The HAADF-STEM micrographs of the anode from the stressed MEAs (Fig. 4a and e) show that significant changes took place during the ASTs. For Ru@1Pt, a lot of atom clusters (<1 nm) can be observed (zoom-in images are shown in ESI FS5†). This is reflected in the particle size distribution histogram (Fig. 4d and h), where a narrow Gaussian with a mean of μ₁ = 0.9 nm can be seen. In comparison, the smaller family of the as synthesized NPs had an average size of μ₁ = 2.2 nm. The average size and standard deviation of the bigger core–shell-like particles increased from μ₁ = 5.0 ± 2.1 nm for the pristine NPs to μ₂ = 6.4 ± 3.6 nm after the cycles.

Fig. 4 HAADF-STEM and particle size distribution of Ru@1Pt (a and d) and Ru@2Pt (e and h) NPs present in the MEA anode after ASTs. Two principal components obtained from the PCA of the EDS spectral maps of Ru@1Pt (b and c) and Ru@2Pt (f and g). In both cases C1 correlates with the bigger particles while C2 correlates with the smaller particles.

Principal component analysis (PCA)²⁸ of the EDS spectral maps (Fig. 4b and c) shows two main spectral components. The two spectral components are given in the ESI (FS6).† By comparing the spectral component maps (Fig. 4b and c) with the HAADF micrograph (Fig. 4a), it can be seen that the first component (C1) correlates with the core–shell-like particles, while the second (C2) corresponds to the <1 nm atom clusters. It is also possible to quantify the Pt and Ru contents present in each of the components using the Cliff-Lorimer method. In C1, a composition of 51 at% Pt and 49 at% Ru was found, while for C2 (small particles) it is 93 at% Pt and 7 at% Ru. In PCA the different spectra of the EDS hypermaps are separated into their main components by means of non-negative matrix factorization.

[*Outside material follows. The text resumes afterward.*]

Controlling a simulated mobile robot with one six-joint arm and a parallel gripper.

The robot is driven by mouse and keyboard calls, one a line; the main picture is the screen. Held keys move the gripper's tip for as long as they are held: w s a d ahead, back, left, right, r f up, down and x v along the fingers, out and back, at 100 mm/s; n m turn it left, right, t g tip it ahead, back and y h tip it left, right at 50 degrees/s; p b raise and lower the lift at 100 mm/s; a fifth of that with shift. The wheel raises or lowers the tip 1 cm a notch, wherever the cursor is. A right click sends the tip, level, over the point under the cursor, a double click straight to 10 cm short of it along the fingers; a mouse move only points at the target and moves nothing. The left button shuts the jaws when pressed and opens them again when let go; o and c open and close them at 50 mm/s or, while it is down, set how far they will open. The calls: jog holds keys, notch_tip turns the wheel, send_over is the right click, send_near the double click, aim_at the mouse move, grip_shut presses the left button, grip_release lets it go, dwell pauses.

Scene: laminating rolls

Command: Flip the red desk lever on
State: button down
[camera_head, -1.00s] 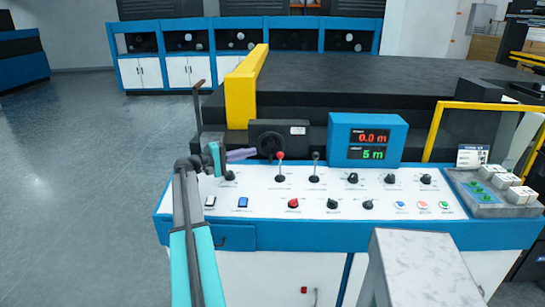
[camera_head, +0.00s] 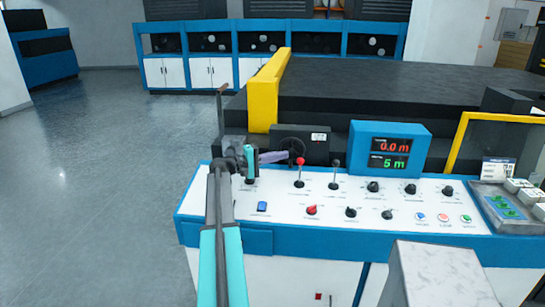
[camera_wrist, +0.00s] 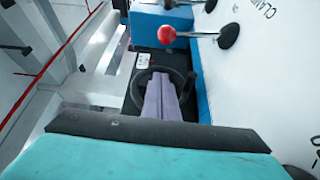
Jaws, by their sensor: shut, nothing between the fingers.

Since the spectral components for pure Pt NPs, pure Ru NPs and mixed NPs would be different, different components would be assigned to each one of these types of NPs using PCA. Therefore, we can rule out the presence of a significant number of pure Pt NPs after cycling.

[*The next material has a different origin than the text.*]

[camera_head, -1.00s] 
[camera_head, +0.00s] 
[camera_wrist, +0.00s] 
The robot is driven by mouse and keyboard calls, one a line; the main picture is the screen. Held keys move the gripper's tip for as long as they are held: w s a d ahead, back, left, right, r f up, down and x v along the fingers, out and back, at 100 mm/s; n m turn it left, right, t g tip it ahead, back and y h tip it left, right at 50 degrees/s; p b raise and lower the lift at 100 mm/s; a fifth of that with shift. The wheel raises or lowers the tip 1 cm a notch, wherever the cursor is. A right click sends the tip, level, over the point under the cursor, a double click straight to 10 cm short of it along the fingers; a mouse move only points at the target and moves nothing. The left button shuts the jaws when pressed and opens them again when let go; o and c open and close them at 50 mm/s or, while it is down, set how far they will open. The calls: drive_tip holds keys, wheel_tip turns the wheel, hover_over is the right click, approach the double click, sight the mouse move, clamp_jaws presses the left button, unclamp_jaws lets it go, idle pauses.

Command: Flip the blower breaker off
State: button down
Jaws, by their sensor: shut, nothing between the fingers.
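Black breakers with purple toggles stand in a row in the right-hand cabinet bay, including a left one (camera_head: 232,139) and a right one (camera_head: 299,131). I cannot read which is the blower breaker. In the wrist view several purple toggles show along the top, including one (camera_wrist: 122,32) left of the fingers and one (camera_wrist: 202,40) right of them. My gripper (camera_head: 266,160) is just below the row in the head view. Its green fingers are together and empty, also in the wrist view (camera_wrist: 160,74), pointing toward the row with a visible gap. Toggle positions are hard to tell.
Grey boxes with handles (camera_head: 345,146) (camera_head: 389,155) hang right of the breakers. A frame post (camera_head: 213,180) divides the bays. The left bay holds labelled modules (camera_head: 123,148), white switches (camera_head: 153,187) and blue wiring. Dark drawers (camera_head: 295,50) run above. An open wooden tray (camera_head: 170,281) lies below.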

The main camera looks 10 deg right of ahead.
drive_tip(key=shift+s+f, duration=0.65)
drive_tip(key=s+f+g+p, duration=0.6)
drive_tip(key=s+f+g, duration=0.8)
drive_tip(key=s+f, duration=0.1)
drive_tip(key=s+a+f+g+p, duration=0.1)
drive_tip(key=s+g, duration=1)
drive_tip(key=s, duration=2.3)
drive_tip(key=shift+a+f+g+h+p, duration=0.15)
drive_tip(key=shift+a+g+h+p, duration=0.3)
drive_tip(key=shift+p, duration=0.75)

For the MEA with Ru@2Pt, many atom clusters can also be seen in the HAADF-STEM micrographs (Fig. 4e). Nonetheless, the average particle size remained quite constant during the ASTs. For the core–shell-like family, the mean particle size μ₂ changed from 6.0 nm in the pristine NPs to 6.6 nm, while for the smaller particles, μ₁ decreased from 1.5 nm to 1.1 nm, mainly due to the presence of small atom clusters. Similarly to Ru@1Pt, PCA revealed the presence of two spectral components (FS6†), with C1 (Fig. 4f) being strongly correlated with the bigger core–shell like particles and with a composition of 77 at% Pt and 23 at% Ru, while C2 (Fig. 4g) is related to the atom clusters and possesses 92 at% Pt and 8 at% Ru.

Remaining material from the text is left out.